# [TASK DETAILS]
Repeat each line word for word.

******

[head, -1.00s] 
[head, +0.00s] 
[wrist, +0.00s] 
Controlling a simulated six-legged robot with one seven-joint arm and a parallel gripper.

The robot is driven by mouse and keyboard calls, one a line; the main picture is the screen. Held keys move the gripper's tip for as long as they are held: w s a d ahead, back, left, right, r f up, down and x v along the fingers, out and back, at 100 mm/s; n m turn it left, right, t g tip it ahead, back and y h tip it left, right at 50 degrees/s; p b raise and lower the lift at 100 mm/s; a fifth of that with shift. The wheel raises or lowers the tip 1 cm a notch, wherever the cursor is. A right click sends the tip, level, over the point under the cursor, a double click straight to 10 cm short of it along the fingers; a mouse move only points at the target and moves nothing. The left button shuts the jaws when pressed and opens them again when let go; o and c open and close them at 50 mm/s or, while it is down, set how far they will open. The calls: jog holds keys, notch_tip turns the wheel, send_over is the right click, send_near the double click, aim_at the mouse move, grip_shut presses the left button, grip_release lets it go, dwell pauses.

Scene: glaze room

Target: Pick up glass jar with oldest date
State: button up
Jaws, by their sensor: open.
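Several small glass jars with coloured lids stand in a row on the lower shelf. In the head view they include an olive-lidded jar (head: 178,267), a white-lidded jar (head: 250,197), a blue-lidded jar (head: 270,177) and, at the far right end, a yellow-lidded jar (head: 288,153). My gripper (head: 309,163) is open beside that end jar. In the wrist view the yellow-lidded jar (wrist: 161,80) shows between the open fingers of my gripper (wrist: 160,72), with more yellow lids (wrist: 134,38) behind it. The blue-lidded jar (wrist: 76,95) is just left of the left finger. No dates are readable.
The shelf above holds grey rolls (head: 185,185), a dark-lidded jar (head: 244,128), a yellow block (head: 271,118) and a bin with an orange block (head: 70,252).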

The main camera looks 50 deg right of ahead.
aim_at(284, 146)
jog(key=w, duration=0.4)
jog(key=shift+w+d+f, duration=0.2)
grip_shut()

******

# [SOLUTION FOR THIS PROBLEM]
[head, -1.00s] 
[head, +0.00s] 
[wrist, +0.00s] 
Controlling a simulated six-legged robot with one seven-joint arm and a parallel gripper.

The robot is driven by mouse and keyboard calls, one a line; the main picture is the screen. Held keys move the gripper's tip for as long as they are held: w s a d ahead, back, left, right, r f up, down and x v along the fingers, out and back, at 100 mm/s; n m turn it left, right, t g tip it ahead, back and y h tip it left, right at 50 degrees/s; p b raise and lower the lift at 100 mm/s; a fifth of that with shift. The wheel raises or lowers the tip 1 cm a notch, wherever the cursor is. A right click sends the tip, level, over the point under the cursor, a double click straight to 10 cm short of it along the fingers; a mouse move only points at the target and moves nothing. The left button shuts the jaws when pressed and opens them again when let go; o and c open and close them at 50 mm/s or, while it is down, set how far they will open. The calls: jog holds keys, notch_tip turns the wheel, send_over is the right click, send_near the double click, aim_at the mouse move, grip_shut presses the left button, grip_release lets it go, dwell pauses.

Scene: glaze room

Target: Pick up glass jar with oldest date
State: button up
Jaws, by their sensor: open.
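Several small glass jars with coloured lids stand in a row on the lower shelf. In the head view they include an olive-lidded jar (head: 178,267), a white-lidded jar (head: 250,197), a blue-lidded jar (head: 270,177) and, at the far right end, a yellow-lidded jar (head: 288,153). My gripper (head: 309,163) is open beside that end jar. In the wrist view the yellow-lidded jar (wrist: 161,80) shows between the open fingers of my gripper (wrist: 160,72), with more yellow lids (wrist: 134,38) behind it. The blue-lidded jar (wrist: 76,95) is just left of the left finger. No dates are readable.
The shelf above holds grey rolls (head: 185,185), a dark-lidded jar (head: 244,128), a yellow block (head: 271,118) and a bin with an orange block (head: 70,252).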

The main camera looks 50 deg right of ahead.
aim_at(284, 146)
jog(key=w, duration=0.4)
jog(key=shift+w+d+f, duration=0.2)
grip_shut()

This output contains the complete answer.